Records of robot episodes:
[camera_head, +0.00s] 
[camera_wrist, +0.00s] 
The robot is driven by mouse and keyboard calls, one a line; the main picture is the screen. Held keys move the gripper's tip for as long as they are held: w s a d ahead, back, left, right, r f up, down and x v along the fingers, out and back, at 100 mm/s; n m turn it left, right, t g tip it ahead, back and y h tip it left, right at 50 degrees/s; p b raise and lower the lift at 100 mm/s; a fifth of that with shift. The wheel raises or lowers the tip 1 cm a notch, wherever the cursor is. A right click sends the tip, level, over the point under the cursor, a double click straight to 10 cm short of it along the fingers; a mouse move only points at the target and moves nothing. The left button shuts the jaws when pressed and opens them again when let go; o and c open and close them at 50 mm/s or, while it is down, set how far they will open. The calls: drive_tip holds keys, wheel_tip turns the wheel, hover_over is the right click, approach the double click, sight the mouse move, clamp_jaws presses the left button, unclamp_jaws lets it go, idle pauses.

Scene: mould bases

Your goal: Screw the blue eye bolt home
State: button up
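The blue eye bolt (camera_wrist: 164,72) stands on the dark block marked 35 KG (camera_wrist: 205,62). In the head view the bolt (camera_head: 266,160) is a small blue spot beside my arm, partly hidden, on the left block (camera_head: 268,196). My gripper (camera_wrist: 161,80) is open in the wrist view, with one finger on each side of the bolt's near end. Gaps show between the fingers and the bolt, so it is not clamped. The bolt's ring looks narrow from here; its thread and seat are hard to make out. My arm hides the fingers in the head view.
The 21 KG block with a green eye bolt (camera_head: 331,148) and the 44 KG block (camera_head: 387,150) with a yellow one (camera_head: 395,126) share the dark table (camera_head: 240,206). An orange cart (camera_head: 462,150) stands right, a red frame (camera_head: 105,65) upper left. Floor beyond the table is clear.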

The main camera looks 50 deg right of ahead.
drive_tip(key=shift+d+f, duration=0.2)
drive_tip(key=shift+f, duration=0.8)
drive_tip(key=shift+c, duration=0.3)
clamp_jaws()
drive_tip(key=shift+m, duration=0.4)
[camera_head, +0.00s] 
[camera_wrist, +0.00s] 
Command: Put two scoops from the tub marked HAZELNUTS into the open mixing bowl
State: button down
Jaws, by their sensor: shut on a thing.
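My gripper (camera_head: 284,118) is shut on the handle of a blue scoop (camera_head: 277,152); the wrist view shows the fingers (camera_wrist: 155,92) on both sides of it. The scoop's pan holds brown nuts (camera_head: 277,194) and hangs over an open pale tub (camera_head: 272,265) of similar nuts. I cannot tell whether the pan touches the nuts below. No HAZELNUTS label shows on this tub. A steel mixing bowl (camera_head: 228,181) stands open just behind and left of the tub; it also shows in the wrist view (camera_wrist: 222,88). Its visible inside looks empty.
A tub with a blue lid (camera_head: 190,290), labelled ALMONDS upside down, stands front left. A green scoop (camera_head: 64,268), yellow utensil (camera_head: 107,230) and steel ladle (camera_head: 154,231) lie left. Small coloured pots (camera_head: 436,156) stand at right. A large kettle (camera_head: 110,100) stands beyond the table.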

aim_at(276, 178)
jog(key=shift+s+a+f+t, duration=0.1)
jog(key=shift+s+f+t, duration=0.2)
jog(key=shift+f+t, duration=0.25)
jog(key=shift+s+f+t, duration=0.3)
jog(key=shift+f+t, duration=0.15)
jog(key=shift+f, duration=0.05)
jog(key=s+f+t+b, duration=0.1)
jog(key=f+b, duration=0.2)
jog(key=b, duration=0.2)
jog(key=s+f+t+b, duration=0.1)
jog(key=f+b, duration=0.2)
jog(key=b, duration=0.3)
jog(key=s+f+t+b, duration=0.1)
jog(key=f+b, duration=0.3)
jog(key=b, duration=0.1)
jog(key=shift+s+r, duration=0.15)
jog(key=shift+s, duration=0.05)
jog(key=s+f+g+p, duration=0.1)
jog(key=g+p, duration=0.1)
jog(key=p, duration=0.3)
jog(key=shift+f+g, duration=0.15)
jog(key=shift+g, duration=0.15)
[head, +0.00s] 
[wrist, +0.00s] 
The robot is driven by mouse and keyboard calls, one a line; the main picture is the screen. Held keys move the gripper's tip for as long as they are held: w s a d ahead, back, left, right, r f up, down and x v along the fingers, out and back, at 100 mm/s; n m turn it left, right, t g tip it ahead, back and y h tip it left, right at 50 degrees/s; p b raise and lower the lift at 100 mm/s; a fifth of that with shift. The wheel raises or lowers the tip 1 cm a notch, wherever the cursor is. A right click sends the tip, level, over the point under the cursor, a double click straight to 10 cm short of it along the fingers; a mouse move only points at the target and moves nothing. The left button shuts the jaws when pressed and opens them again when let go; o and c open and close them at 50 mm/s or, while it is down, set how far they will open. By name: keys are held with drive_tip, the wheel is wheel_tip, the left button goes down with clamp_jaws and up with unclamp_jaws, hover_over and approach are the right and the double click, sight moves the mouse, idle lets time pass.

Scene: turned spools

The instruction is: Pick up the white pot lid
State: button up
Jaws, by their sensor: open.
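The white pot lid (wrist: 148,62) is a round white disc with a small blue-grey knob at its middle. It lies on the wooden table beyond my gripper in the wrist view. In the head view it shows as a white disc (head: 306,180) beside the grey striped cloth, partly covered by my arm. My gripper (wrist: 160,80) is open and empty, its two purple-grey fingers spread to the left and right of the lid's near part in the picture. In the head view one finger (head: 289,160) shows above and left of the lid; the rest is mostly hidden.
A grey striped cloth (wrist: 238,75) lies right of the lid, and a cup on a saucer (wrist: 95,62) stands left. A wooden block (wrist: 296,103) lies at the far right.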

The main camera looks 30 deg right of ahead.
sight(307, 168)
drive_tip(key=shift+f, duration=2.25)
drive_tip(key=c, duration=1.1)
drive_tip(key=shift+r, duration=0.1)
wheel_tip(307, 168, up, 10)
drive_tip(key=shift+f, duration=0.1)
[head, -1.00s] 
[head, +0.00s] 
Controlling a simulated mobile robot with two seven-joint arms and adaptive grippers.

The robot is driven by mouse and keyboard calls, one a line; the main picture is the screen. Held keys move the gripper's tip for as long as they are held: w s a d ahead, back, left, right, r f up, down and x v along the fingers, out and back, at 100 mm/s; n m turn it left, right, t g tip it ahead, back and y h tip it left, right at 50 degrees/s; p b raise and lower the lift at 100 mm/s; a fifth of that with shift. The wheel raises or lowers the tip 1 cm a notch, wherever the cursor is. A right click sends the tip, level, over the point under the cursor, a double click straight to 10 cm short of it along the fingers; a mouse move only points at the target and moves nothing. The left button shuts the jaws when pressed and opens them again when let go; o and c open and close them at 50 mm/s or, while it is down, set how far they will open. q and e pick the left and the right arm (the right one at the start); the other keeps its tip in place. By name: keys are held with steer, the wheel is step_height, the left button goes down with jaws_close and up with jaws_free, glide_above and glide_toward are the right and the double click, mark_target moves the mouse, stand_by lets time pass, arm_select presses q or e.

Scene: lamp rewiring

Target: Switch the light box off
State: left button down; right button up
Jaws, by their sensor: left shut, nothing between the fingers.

Required task: Check each line above for the word "presses" and say how many have it, with nothing else.

Task solution: 2